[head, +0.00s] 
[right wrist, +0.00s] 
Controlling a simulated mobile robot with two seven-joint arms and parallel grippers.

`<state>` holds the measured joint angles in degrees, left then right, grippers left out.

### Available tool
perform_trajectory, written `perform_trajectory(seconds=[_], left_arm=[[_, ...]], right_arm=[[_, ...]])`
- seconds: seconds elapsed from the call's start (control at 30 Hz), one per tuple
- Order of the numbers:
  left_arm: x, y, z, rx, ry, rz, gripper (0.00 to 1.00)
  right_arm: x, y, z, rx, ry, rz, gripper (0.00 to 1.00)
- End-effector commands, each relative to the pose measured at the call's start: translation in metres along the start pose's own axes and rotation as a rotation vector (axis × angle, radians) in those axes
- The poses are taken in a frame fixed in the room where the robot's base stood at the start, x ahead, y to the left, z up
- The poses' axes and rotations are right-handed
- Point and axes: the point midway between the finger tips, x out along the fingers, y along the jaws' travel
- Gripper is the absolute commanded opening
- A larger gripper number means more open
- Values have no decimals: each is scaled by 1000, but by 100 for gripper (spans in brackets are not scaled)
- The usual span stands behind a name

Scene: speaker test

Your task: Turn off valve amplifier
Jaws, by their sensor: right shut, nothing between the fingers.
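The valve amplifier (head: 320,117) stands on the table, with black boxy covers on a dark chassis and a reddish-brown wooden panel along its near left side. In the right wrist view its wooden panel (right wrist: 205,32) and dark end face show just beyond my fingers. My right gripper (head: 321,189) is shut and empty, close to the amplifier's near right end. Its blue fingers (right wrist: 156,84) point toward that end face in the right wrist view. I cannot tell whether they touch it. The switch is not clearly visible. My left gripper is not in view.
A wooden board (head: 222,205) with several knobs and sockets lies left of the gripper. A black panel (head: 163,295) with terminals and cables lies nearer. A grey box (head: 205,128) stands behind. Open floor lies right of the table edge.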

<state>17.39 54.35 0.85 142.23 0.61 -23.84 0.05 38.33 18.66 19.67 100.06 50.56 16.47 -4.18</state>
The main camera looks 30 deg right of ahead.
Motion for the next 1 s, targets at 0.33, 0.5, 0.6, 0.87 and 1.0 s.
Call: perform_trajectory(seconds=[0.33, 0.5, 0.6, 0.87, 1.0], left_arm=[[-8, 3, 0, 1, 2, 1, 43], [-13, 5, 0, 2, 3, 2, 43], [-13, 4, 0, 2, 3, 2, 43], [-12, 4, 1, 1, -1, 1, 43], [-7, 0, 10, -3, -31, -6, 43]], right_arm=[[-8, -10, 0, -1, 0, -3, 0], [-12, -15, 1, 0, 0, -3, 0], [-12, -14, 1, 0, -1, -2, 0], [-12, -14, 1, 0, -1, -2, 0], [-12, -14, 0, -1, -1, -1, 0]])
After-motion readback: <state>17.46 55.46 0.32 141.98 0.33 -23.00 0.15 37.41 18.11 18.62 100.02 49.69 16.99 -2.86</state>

· · ·

All lines from the line containing "<state>17.39 54.35 0.85" through the end of the listing above are to be duplicated exactly; include both ends and nothing further.

**WRITTEN RESPONSE:**
<state>17.39 54.35 0.85 142.23 0.61 -23.84 0.05 38.33 18.66 19.67 100.06 50.56 16.47 -4.18</state>
The main camera looks 30 deg right of ahead.
Motion for the next 1 s, targets at 0.33, 0.5, 0.6, 0.87 and 1.0 s.
Call: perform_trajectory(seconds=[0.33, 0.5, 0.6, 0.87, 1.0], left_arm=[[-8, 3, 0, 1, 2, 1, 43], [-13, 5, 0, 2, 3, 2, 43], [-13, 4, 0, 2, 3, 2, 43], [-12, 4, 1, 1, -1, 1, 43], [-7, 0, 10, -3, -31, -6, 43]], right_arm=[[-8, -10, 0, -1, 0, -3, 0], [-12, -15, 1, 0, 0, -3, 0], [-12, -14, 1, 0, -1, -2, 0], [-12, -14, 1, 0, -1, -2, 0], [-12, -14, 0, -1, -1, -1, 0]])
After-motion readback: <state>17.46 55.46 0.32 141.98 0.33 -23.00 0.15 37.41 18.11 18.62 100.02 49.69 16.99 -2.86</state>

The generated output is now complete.